The unveiling of the first City of Durant-Choctaw Nation Recycling Bin is outside of Durant City Hall, 300 W. Evergreen St. at noon Tuesday (Nov 8). The public is invited to attend the short ceremony.

The Choctaw Nation has had a recycling program in operation for more than three years, collecting and sorting trash to recycle from all of its facilities.

The Choctaw Nation operates two recycling centers, one in Durant and another in Poteau. Horst oversees both. The sites are also open to the general public to drop off aluminum, plastics, cardboard and more.
Durant officials have considered recycling, including curbside recycling service for residents, for some time. The partnership with the Choctaw Nation is the inaugural project for the city.

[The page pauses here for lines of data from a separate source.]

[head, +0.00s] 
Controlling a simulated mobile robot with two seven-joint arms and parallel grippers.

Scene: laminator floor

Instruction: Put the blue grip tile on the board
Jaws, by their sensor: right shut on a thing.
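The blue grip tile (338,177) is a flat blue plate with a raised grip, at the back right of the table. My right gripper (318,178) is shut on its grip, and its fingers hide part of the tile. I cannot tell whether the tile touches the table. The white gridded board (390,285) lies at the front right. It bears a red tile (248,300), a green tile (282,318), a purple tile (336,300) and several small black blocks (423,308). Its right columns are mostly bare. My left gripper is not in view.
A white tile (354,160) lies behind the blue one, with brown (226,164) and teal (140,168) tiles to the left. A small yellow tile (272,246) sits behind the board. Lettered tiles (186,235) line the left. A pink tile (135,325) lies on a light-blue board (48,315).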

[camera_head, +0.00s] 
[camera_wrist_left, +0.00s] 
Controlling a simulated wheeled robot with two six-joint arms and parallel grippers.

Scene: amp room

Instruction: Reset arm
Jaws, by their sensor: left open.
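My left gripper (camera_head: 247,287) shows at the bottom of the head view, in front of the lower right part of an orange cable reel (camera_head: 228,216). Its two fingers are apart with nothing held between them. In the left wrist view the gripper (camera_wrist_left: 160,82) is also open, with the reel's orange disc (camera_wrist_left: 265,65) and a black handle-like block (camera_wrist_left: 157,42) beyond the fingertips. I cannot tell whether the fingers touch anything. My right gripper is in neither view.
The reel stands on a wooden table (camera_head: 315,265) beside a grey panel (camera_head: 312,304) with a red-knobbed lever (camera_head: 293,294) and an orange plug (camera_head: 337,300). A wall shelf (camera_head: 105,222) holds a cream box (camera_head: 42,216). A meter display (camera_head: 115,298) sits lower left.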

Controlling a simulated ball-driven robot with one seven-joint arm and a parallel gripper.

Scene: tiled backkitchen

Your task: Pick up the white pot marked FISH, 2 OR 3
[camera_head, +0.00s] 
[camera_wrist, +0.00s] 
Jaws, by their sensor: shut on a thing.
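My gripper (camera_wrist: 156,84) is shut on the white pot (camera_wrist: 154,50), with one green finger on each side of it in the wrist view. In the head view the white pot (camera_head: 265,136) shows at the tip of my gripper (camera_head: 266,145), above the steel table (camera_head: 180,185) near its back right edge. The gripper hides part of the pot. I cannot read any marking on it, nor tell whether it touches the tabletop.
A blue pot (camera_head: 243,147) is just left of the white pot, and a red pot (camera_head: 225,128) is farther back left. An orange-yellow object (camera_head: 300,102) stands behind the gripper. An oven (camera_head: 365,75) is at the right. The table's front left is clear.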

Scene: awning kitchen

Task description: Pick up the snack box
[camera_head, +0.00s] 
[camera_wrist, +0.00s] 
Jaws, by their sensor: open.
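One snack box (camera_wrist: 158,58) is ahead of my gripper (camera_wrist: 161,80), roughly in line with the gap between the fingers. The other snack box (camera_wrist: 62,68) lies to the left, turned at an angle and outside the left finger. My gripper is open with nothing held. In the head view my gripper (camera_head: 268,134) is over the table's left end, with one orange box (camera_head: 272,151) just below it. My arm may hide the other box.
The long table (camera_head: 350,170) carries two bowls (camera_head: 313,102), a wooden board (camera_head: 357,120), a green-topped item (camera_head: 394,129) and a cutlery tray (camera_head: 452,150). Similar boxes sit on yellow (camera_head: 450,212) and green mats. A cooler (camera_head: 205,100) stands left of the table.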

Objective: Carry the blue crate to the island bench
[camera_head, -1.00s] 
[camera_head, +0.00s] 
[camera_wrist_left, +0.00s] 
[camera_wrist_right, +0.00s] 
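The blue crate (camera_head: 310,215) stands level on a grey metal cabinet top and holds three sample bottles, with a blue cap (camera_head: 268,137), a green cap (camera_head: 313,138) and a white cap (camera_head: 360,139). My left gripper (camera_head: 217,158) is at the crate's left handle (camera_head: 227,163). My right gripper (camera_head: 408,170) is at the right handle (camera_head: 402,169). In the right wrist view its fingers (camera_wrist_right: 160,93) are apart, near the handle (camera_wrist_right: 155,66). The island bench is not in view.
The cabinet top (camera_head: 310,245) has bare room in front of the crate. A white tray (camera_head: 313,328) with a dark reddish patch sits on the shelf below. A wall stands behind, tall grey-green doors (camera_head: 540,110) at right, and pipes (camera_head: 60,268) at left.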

The City of Durant has six used trash dumpsters in good condition that it is no longer using because the city has gone to a different sized bin. The city is in the process of refurbishing and painting the old white dumpsters a royal blue. “It’s a color often associated with recycling,” said Horst, and it is the color of the Choctaw Nation recycling bins.
After reconditioning the bins, the Choctaw Nation will add a shrink wrap décor.

The city will have the bins placed at various locations for convenience for residents, and the Choctaw Nation will maintain the containers with regular pick up.

Acceptable items for dropping into the bins are aluminum, other metals, plastics, paper, newspapers, and cardboard.

“It will be helpful if the items are bagged,” said Jason Lilly, Recycling Coordinator for the Choctaw Nation in Durant.
There are high expectations about the new partnership and what it will mean to Durant, not only for the environment but safety and cost.